[BEGIN Raw data]

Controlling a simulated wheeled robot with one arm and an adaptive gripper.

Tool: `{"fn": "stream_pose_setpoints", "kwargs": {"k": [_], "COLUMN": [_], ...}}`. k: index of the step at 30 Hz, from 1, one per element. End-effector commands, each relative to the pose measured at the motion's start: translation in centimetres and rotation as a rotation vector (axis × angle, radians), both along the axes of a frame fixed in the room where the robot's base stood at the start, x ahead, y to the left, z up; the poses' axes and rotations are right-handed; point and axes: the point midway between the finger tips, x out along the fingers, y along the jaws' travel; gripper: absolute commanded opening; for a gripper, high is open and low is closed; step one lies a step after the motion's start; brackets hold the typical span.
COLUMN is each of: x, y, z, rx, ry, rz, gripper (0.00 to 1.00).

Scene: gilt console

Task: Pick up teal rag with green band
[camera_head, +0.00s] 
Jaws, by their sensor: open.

[END Raw data]

§ **Work required**:
Reproduce every line of the data verbatim.

§ **Task output**:
Controlling a simulated wheeled robot with one arm and an adaptive gripper.

Tool: `{"fn": "stream_pose_setpoints", "kwargs": {"k": [_], "COLUMN": [_], ...}}`. k: index of the step at 30 Hz, from 1, one per element. End-effector commands, each relative to the pose measured at the motion's start: translation in centimetres and rotation as a rotation vector (axis × angle, radians), both along the axes of a frame fixed in the room where the robot's base stood at the start, x ahead, y to the left, z up; the poses' axes and rotations are right-handed; point and axes: the point midway between the finger tips, x out along the fingers, y along the jaws' travel; gripper: absolute commanded opening; for a gripper, high is open and low is closed; step one lies a step after the motion's start; brackets hold the typical span.
COLUMN is each of: x, y, z, rx, ry, rz, gripper (0.00 to 1.00).

Scene: gilt console

Task: Pick up teal rag with green band
[camera_head, +0.00s] 
Jaws, by their sensor: open.

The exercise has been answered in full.